Without disagreeing with several of the other points made, I would say that bardos has come closest: there was no “Revolution” in the sense of the overthrow of an entire form of society, including its government and its social rules. There was a much more modest (though significant) “revolution” of ideas among the electorate who chose to expand a form of government that they already had and then fought a war of independence (not a revolution) to more firmly establish it.
Why would that make any difference–aside from some legacy feelings to avoid repeating the terrors of the Roundheads and the Royals or the earlier Tudors from previous generations?
This is just silly.
More than a handful. The Revolution was a bloody civil war in the Carolina upcountry, with raids and reprisals between Tory and Revolutionary factions. That doesn’t get covered much in history classes.
Still, I wouldn’t compare it to the Reign of Terror, which was defined by class resentment.

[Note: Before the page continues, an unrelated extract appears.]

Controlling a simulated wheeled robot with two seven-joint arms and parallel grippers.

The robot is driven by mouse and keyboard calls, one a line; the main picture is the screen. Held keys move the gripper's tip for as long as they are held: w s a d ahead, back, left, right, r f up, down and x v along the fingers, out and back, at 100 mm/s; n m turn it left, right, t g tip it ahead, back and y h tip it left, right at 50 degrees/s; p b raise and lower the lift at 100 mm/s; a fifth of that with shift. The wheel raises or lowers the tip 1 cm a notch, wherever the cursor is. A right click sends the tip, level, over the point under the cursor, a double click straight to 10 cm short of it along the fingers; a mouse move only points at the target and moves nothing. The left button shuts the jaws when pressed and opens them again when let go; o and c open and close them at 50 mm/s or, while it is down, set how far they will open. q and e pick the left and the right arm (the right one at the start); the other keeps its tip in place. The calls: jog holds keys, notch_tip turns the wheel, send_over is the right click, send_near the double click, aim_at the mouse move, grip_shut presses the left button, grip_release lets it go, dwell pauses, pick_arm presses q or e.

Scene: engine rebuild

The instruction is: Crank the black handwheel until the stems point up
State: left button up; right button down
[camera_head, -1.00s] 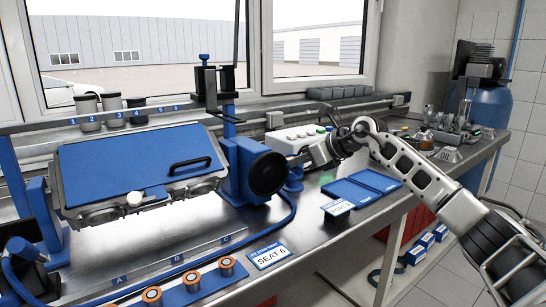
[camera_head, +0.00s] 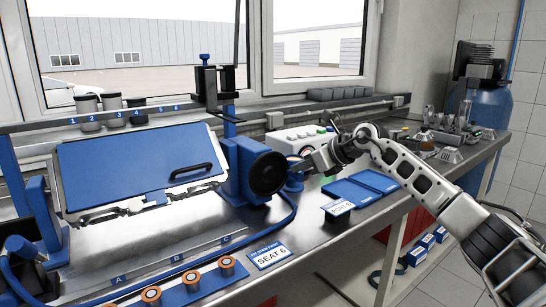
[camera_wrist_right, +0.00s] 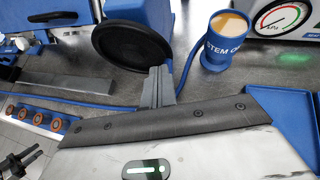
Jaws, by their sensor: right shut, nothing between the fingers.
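The black handwheel (camera_head: 267,173) stands on the right side of the blue stand (camera_head: 238,185). It also shows in the right wrist view (camera_wrist_right: 128,44). My right gripper (camera_head: 298,168) is just right of the wheel. In the wrist view its fingers (camera_wrist_right: 158,82) are shut with nothing between them, close to the wheel's lower right rim; I cannot tell whether they touch it. The metal cylinder head (camera_head: 210,182) sits tilted in the stand, mostly covered by a blue plate (camera_head: 120,165) with a black handle. I cannot make out any stems.
A blue stem cup (camera_wrist_right: 228,52) stands just right of the wheel, near my gripper. A gauge box (camera_wrist_right: 283,20) is beyond it. Blue trays (camera_head: 375,180) lie to the right. A blue hose (camera_head: 290,215) and a SEAT 6 card (camera_head: 269,256) are on the bench in front.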

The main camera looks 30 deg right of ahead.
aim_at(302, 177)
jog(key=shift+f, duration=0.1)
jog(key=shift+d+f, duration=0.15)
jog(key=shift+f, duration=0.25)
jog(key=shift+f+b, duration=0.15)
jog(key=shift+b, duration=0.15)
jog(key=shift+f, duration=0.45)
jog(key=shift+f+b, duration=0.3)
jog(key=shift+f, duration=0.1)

I think the de facto self-rule was the biggest reason the transition after the revolution was mostly peaceful. Another contributing factor was that there was little poverty in the US like there was in France. The poor in the US often had land and if they didn’t, they could move further west and settle. After the French revolution there were still plenty of people with little to do.
Also, there was no power vacuum that needed to be fought over by rival parties. King George had little influence in the day-to-day running of the local governments and much of it continued as before. In France the downfall of the king left a sucking, gaping hole of power and different factions fought to fill it.
Lastly, I think some of the American revolutionaries were quality characters. If the French Revolution had had someone like George Washington, who the other parties could at worst grudgingly trust, then it might have turned out different.
i meant native americans, not the sub-continent.